I forgive myself that I have accepted and allowed myself to feel insecure and therefore disappointed in me when it comes to speaking and writing Italian.
I forgive myself that I have accepted and allowed myself to feel unworthy through my behavior of not really willing to learn Italian and therefore disappointed.
I forgive myself that I have accepted and allowed myself to participate within the polarity of proudly and disappointed.
I forgive myself that I have accepted and allowed myself to participate within the polarity of worthy and unworthy.
I forgive myself that I have accepted and allowed myself to participate within the play out of this polenta food allergy/reaction.
I forgive myself that I have accepted and allowed myself to deny the part of being proudly and worthy and therefore not seeing the polarity being played out.
I want to live and not wander about like a zombie. 20/11/2010
Tags: blame, commenting, desteni, excuses, expanding, Facebook, failure, fear, fire, limitation, realisation, resistances, self forgiveness, self-honesty, vlog, zombie
Today I made a vlog about still having a hoarse voice, still coughing and being fed up with it. It comes all down on the fear to expand myself and within that the fear to fail within this expanding. If I don’t expand, I will never find out if I failed. I have to move forward to apply new realisations and to correct myself within the physical. I do apply and correct myself, but first I will resist.
I didn’t light the stove this morning, I had searched for the light cubes to initiate the fire, but couldn’t find them. When an hour later my partner P. came home, he was surprised I hadn’t fired up the fire. I said: “I couldn’t find the cubes”. P. said: “The cubes are next to the stove”. I realised I hadn’t searched next to the stove. When I saw where the cubes were I was surprised I hadn’t seen them before. I asked myself how it could be that I didn’t feel the need to light the fire, knowing myself as a chilly person. I was afraid to fuck up, always when I light the fire P. is complaining about my pyromanic skills. Or it’s too much wood, too little wood, not enough heat yet, not well stapled wood etcetera. I’m taking this personal and therefore I’m not learning from it and I’m incapable to expand myself when it comes to lighting a fire.
Or I resist going to the gasstation to fill up the car with gas. Up front I fear failing. Failing to fill in the special papers for tax deduction. Of course I than manifest the fear and the form is filled in all wrong and confirming my fear. I pushed through this one and saw that I was boycotting daily life when refusing to fill up the gastank while being a few hundred meters away from the gasstation. When I strip this fear and look at the story again it’s almost hilarious to see how much I limit myself within ordinary matters. The fear of expanding, the fear of failure and the fear of losing control are directing me with my permission.

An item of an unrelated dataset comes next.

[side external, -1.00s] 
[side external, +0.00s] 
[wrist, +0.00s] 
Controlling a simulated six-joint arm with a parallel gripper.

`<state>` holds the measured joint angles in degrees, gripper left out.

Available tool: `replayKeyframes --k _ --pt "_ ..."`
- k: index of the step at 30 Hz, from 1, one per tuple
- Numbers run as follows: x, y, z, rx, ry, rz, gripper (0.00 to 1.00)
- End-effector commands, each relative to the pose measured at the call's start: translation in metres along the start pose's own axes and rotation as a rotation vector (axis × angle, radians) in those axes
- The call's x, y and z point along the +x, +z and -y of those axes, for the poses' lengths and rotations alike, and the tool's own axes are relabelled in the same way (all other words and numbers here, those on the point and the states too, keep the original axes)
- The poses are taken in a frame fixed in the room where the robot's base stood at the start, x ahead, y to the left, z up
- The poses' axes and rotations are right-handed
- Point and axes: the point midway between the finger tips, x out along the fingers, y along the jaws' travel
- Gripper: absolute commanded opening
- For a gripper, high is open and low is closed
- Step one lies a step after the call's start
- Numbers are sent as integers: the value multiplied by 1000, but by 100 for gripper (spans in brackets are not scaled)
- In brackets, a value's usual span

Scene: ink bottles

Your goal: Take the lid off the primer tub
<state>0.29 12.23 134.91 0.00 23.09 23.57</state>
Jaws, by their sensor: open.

There is so much that I’ve feared and still so much to fear and all covered up by excuses, justifications and blaming others or situations. When I do get over them I’m nickering about it. Most of us will not call it fear, but once one can look in self honesty towards oneself one can spot fear from a distance.
Tonight I committed myself to commenting on FB. Effective, common sensical commenting on the issues others present to me. I did that before, when commenting on people, who are still within a spiritual phase. This caused a lot of friction and I labeled it as an ineffective way of communicating. My starting point was still one of reacting, tonight my starting point was one of understanding what was presented to me and stripping it down to the facts. Thereafter I commented in common sense on the facts that were presented to me to create awareness about the mechanisms that are behind our human behavior. I also committed to take responsibility for the words I write and speak, so here the fear for failure kicked in. A while after I had commented I was feeling oppressed as if my body was restricting and limiting my breathing and was saying, directed by my mind, no expansion here. I stopped and applied the four count breathing. I told myself that all reactions of others on my words are not something I can direct and take responsibility for, If I wrote my comments in self honesty to be effective in making a change/difference than that’s all to consider for me.
Expanding is living, I don’t want to be dead before I die. I will face all my fears one at a time and will probably have a good laugh about it when this is all over, dead or alive.
I forgive myself that I’ve accepted and allowed myself to resist new realisations before applying and correcting myself.
I forgive myself that I’ve accepted and allowed myself to not want to see the light cubes to light the stove, while it was obvious where they were. I had seen it there before, but totally blocked it while searching.
I forgive myself that I’ve accepted and allowed myself to block a practical memory about where to find the light cubes.
I forgive myself that I’ve accepted and allowed myself to be afraid for failing in lighting up the fire.
I forgive myself that I’ve accepted and allowed myself to limit myself and not experiment with lighting the fire, knowing that P. would come home and comment on it.
I forgive myself that I’ve accepted and allowed myself to take P.’s comments personal, while all I have to work with are the facts that are here. The reactions of P. are his business. I can point it out but not take responsibility for.
I forgive myself that I’ve accepted and allowed myself to fear failure and losing control when it comes to expanding myself within this world.
I forgive myself that I’ve accepted and allowed myself to comment on other people their words from the starting point of reacting.
I forgive myself that I’ve accepted and allowed myself to cause friction through the words I used, while using a dishonest starting point.
I forgive myself that I’ve accepted and allowed myself to react to the word dishonest and realising that this means I’m not only a nice person, there is also evil inside of me.
I forgive myself that I’ve accepted and allowed myself to fear for the words I’ve written while commenting in self-honesty, showing myself that my self value is still unstable.
I forgive myself that I’ve accepted and allowed myself to feel oppressed by fearing expanding.